This will remove any ambiguity.

Jim Dempsey

mukosey__anatoly · ‎07-30-2015

Thanks Jim Dempsey.

I have corrected the code according to your comments. I added a notification where the code is executed and set environment variables so that they don't cause opacity.

on host:
node4: $ export MIC_ENV_PREFIX=MIC
node4: $ export MIC_OMP_NUM_THREADS=240
node4: $ export OMP_NUM_THREADS=1
node4: $ ./bench.offload
[HOST]Initializing
[HOST]Starting Compute on 1 threads
[HOST]alloc... 0.607073
[HOST]upload... 0.033569
[HOST]omp init... 0.467421
[MIC ][omp init] numthreads_mic: 1
[MIC ][omp init] numthreads_mic: 240
[MIC ][calculation] numthreads_mic: 240
[HOST]calculation... 89.139117
[HOST]GFlop = 6144.000, Secs = 89.139, GFlops = 68.926
om mic:
node4-mic0: $ export OMP_NUM_THREADS=240
node4-mic0: $ ./bench.mic
[MIC ]Initializing
[MIC ]Starting Compute on 240 threads
[MIC ]alloc... 0.000002
[MIC ]upload... 0.000001
[MIC ]omp init... 0.000001
[MIC ][calculation] numthreads_mic: 240
[MIC ]calculation... 2.939243
[MIC ]GFlop = 6144.000, Secs = 2.939, GFlops = 2090.334

jimdempseyatthecove · ‎07-30-2015

The only thing that I can think of that would cause that behavior is if the KMP_AFFINITY (or MIC_KMP_AFFINITY) in the offload run restricted the 240 threads to less than the 240 logical processors. Can you run micsmc and show the activities on the mic (use the per core view).

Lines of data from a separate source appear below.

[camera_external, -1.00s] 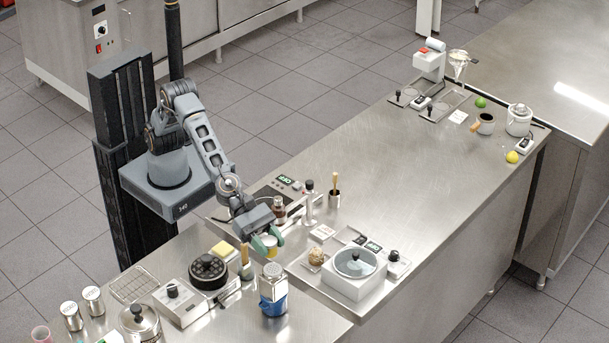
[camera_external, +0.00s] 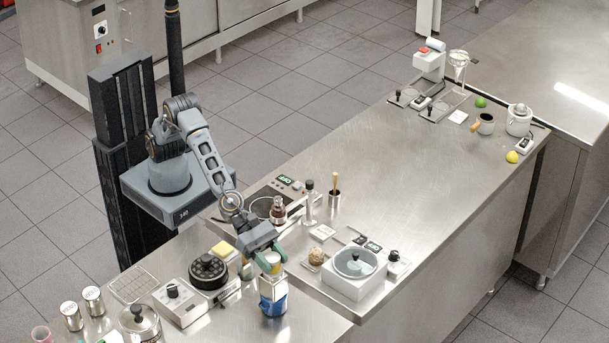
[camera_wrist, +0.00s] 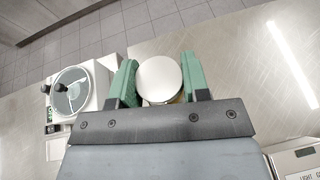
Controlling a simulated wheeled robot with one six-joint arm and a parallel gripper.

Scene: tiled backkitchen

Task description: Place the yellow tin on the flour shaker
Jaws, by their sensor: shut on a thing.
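The yellow tin (camera_external: 271,267) is between the green fingers of my gripper (camera_external: 268,259), which is shut on it. In the wrist view my gripper (camera_wrist: 160,85) has a finger on either side of the tin's round pale lid (camera_wrist: 159,78), and a little yellow shows beneath its rim. The flour shaker (camera_external: 273,300), a blue and white container, stands upright on the near counter. The tin is over the shaker's top, which the gripper and tin hide. I cannot tell whether the tin touches it.
A white pot with a glass lid (camera_external: 354,268) is to the right. The counter (camera_external: 310,322) just right of the shaker is bare.

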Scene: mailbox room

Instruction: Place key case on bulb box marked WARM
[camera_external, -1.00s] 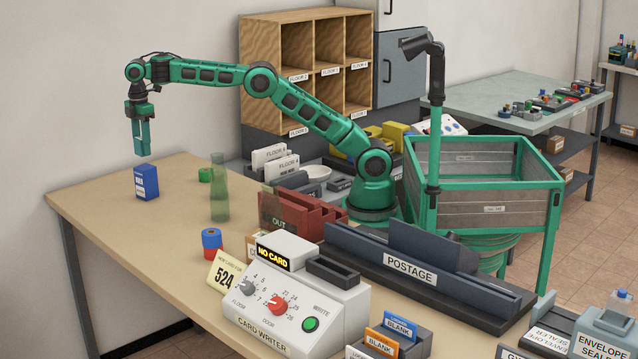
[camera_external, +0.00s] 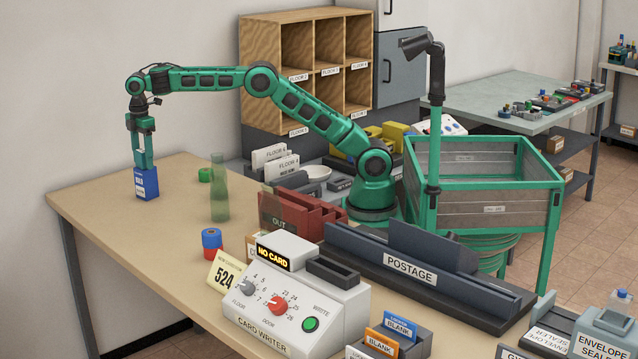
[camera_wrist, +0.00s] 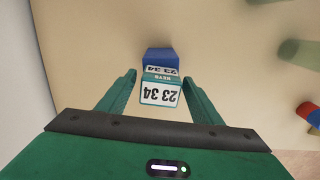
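The blue bulb box (camera_external: 147,184) stands upright on the table's far-left part, with white print on its side. Its blue top also shows in the wrist view (camera_wrist: 160,56). The key case (camera_wrist: 161,90), teal with a white "23 34" label, lies between my fingertips at the box's top and appears to rest on it. My gripper (camera_external: 143,162) points straight down over the box. In the wrist view my gripper (camera_wrist: 160,80) has its fingers on both sides of the case, with a narrow gap at each side. The word WARM is not readable.
A red-and-blue cylinder (camera_external: 212,242) and the card writer (camera_external: 290,303) are nearer. The table left of the bottle is mostly clear.

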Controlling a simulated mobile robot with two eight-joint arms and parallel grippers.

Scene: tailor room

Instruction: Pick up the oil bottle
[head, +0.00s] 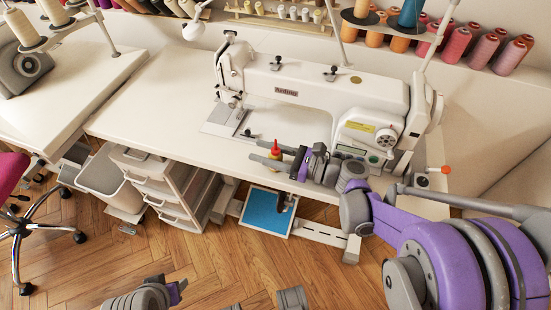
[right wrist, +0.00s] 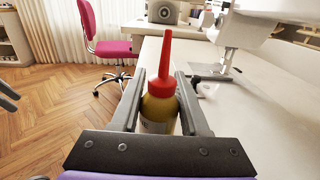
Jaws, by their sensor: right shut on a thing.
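The oil bottle (right wrist: 159,104) has a yellow body and a red cap with a long pointed nozzle. In the right wrist view it stands about upright between the two grey fingers of my right gripper (right wrist: 160,105), which is shut on it. In the head view the red nozzle (head: 275,148) shows between the fingers of the right gripper (head: 268,156), over the front edge area of the sewing table (head: 150,100). The bottle's lower part is hidden; I cannot tell whether it touches the table. Part of my left gripper (head: 178,290) shows low in the head view, its fingers not clear.
A white sewing machine (head: 310,90) stands on the table just behind the right gripper. Thread spools (head: 485,47) line the back. White drawers (head: 165,180) and a blue-topped pedal (head: 265,210) are below. A pink chair (right wrist: 115,48) stands off to the left. The table's left part is clear.

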If micsmc shows underutilization, also check the additional affinity binding environment variables and settings (assuming KMP_AFFINITY not the culprit).

Jim Dempsey

Minh_H_ · ‎07-31-2015

Another factor you should take into account is the time for transferring code and data in offload mode. It could be insignificant only if your code takes long time to run.

jimdempseyatthecove · ‎07-31-2015

Minh,

>>Another factor you should take into account is the time for transferring code and data in offload mode

In this case it is +83 seconds. There is no reason for that amount of time....

... other than if the mic were concurrently in use by other processes on the host.

Let's see what Anatoly reports back for the micsmc thread usage observation.

Jim Dempsey